- What to produce
Within the listing below, locate all lines containing the word "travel". Copy each one.

- Data supplied
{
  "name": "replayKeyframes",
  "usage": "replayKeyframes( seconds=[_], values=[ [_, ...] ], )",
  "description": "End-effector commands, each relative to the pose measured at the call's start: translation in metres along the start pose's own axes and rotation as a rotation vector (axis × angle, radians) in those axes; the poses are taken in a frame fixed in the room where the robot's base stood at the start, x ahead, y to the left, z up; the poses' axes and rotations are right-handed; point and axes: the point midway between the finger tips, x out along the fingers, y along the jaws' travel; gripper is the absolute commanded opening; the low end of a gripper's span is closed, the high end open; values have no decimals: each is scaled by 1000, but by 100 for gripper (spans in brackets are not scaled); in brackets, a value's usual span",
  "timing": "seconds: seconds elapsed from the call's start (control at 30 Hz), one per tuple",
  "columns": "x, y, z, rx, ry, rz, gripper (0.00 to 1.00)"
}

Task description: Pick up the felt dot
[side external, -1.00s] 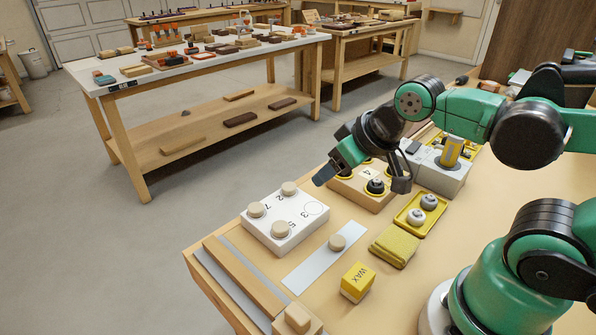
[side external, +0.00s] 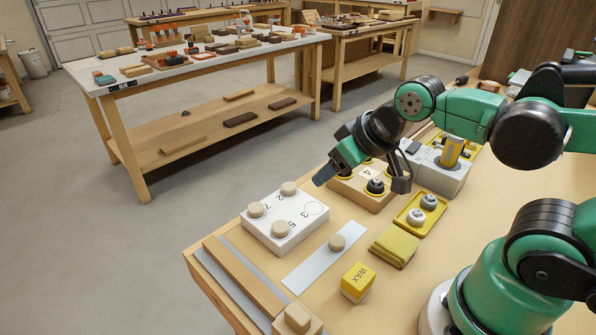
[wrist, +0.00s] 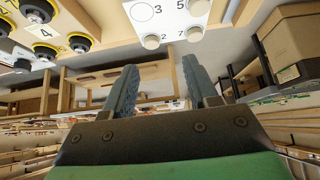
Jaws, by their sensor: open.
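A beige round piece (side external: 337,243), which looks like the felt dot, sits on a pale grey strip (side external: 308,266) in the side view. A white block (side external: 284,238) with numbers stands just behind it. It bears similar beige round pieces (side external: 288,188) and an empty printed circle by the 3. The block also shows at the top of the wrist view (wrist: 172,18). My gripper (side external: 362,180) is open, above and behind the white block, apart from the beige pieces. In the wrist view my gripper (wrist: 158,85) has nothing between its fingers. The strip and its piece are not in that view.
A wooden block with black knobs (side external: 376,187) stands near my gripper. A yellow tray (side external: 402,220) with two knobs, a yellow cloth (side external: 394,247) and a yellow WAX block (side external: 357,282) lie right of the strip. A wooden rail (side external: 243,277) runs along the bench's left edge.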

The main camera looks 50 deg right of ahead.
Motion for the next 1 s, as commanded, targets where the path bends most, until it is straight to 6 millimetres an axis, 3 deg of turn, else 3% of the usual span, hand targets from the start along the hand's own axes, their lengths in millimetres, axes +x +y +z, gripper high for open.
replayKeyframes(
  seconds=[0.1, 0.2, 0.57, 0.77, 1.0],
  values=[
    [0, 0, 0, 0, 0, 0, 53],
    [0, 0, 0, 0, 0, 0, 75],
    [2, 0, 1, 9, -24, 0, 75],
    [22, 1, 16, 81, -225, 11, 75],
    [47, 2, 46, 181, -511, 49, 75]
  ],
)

...

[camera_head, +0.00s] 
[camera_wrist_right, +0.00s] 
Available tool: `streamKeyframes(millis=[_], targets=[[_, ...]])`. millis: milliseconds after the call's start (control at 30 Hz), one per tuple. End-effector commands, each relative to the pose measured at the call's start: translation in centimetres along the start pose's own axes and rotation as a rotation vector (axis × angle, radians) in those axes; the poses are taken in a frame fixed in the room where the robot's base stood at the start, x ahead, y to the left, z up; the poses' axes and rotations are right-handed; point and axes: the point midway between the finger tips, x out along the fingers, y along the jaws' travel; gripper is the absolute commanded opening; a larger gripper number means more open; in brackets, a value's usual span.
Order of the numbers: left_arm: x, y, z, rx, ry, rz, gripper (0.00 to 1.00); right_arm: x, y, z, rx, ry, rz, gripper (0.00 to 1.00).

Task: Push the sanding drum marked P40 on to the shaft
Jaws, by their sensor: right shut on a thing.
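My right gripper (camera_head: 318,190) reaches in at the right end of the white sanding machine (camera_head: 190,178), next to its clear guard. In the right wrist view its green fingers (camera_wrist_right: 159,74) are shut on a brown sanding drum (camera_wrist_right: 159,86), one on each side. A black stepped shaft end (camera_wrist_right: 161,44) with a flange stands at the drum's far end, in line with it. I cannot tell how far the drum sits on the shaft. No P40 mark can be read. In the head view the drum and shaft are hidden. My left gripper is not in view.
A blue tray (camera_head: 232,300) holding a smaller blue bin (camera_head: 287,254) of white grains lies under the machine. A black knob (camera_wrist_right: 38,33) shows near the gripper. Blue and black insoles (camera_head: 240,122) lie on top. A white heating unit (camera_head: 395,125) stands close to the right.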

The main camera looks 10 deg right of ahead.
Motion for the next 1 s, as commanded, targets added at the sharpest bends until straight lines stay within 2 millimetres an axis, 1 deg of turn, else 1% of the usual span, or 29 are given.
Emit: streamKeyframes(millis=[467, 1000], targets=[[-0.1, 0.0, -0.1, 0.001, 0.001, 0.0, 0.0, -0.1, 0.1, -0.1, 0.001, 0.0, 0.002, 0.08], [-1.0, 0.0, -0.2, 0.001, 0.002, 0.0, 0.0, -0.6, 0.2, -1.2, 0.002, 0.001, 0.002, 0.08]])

- Response to this task
  "description": "End-effector commands, each relative to the pose measured at the call's start: translation in metres along the start pose's own axes and rotation as a rotation vector (axis × angle, radians) in those axes; the poses are taken in a frame fixed in the room where the robot's base stood at the start, x ahead, y to the left, z up; the poses' axes and rotations are right-handed; point and axes: the point midway between the finger tips, x out along the fingers, y along the jaws' travel; gripper is the absolute commanded opening; the low end of a gripper's span is closed, the high end open; values have no decimals: each is scaled by 1000, but by 100 for gripper (spans in brackets are not scaled); in brackets, a value's usual span",
Available tool: `streamKeyframes(millis=[_], targets=[[_, ...]])`. millis: milliseconds after the call's start (control at 30 Hz), one per tuple. End-effector commands, each relative to the pose measured at the call's start: translation in centimetres along the start pose's own axes and rotation as a rotation vector (axis × angle, radians) in those axes; the poses are taken in a frame fixed in the room where the robot's base stood at the start, x ahead, y to the left, z up; the poses' axes and rotations are right-handed; point and axes: the point midway between the finger tips, x out along the fingers, y along the jaws' travel; gripper is the absolute commanded opening; a larger gripper number means more open; in brackets, a value's usual span.

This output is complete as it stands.